A few years ago I created a package to address similar issues with JavaCall.jl

Perhaps an updated version with some thread awareness could be useful.

2 Likes

That sounds like a good idea to me.

Something I don’t understand is why PythonCall needs to be interacted with exclusively from thread-1 (according to the docs). What is special about thread-1? Why is it not enough to just put a lock around all libpython accesses so we never access the library concurrently, but potentially do so from various threads/tasks?
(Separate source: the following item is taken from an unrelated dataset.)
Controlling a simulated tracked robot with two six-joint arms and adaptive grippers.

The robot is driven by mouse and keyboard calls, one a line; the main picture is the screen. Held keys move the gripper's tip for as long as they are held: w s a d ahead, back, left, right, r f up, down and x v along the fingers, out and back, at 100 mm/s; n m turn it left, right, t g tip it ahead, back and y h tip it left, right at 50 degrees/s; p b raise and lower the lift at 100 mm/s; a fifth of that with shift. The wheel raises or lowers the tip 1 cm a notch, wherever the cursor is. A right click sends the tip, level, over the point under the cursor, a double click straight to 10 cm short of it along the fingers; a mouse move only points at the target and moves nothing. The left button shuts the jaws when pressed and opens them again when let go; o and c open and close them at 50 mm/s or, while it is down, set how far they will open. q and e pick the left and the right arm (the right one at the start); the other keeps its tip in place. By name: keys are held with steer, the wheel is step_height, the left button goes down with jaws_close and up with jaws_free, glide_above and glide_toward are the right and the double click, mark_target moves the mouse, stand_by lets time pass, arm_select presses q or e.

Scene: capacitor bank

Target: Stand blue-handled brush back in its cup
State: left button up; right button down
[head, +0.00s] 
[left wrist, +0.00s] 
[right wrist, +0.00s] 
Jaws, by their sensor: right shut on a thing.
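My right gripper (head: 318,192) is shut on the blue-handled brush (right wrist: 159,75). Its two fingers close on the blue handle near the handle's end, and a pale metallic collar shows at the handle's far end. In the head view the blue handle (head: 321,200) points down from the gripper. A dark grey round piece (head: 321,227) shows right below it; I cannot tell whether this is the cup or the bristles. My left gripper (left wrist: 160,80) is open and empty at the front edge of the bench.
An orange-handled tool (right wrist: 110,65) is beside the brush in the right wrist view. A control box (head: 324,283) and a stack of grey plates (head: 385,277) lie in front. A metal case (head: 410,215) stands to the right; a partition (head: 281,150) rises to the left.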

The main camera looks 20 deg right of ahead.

My mental model is that concurrent access is problematic since python has some global state, and it needs one access to finish before another starts to safely use that state. But I feel like this must be incorrect or incomplete, since a lock would be sufficient to serialize access.

1 Like

I found Initialization, Finalization, and Threads — Python 3.12.4 documentation which I think has some explanation, that python has some thread-specific state, and that foreign threads need to initialize that state to interact with python (and then tear it down afterwards).

It seems like we could do that setup/teardown from multiple julia threads though, but not sure if it would be too slow to be worth it over sending everything over a channel to a task on thread-1 to pass to python.